States can, however, address NCAA issues without these concerns about unconstitutionality and national inconsistency by using the coordinated system for creating and adopting Uniform State Laws. Under this process, the National Conference of Commissioners on Uniform State Laws appoints a committee of experts to develop a model code that, when approved, could then be introduced on a consistent basis in each state. This process is currently in progress for a model code regarding athlete agent registration and regulation, the Uniform Athlete Agents Act (UAAA), with the support and assistance of the NCAA.

Of course, consistency under this approach depends on each state ultimately adopting the model legislation. And the entire process can take many years from the initial appointment of a panel of experts to the approval of a model bill and then to ultimate adoption by the states. But, in the end, if state regulation is the desired outcome, this method would be the best approach. For example, according to the NCAA, as of April the UAAA had been enacted by 19 states and two territories, and had been introduced in the legislatures of 12 other states.
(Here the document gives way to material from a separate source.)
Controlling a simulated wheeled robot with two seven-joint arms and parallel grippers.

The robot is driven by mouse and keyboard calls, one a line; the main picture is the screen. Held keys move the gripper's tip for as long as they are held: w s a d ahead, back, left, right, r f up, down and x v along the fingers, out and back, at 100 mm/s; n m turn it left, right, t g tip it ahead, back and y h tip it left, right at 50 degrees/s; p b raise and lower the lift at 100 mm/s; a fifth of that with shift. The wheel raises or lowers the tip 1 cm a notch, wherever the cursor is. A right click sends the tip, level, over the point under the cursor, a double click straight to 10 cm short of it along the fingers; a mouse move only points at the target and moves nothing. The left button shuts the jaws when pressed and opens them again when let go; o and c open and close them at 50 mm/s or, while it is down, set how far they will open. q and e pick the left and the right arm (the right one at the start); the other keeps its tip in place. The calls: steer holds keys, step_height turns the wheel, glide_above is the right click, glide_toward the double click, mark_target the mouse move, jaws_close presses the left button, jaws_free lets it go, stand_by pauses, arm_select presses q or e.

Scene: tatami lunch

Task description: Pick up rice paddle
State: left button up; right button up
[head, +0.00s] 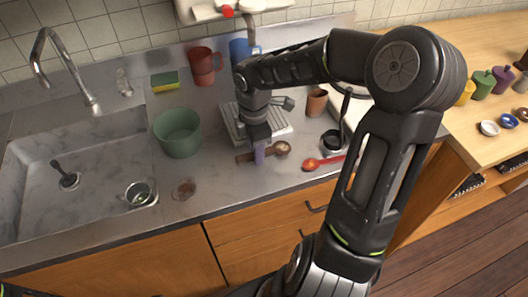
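A brown utensil with a rounded end (282,148) lies near the counter's front edge in the head view. It looks like the rice paddle, though I cannot be sure. My right gripper (259,152) reaches down over its middle and hides part of it. A small purple-grey piece shows at the fingertips; I cannot tell whether it is a finger or another object. I cannot see whether the fingers are apart or closed on the utensil. My left gripper is not in view.
A green pot (178,133) stands left of the gripper, near the sink (100,150). A white rack (283,128) lies just behind.

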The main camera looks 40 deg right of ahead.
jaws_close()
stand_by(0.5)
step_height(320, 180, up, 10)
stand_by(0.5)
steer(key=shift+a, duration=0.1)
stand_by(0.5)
It seems, however, that this legislative authority should be reserved for issues on which the NCAA is unable to act (for example, criminal penalties for rogue agents or boosters), rather than for issues that fall squarely within the NCAA purview (financial aid rules and infractions proceedings, to name two).

With regard to issues already covered by NCAA legislation, it is clearly more effective, easier, quicker and cheaper to modify the rules from within the existing NCAA legislative system, rather than through various state legislatures.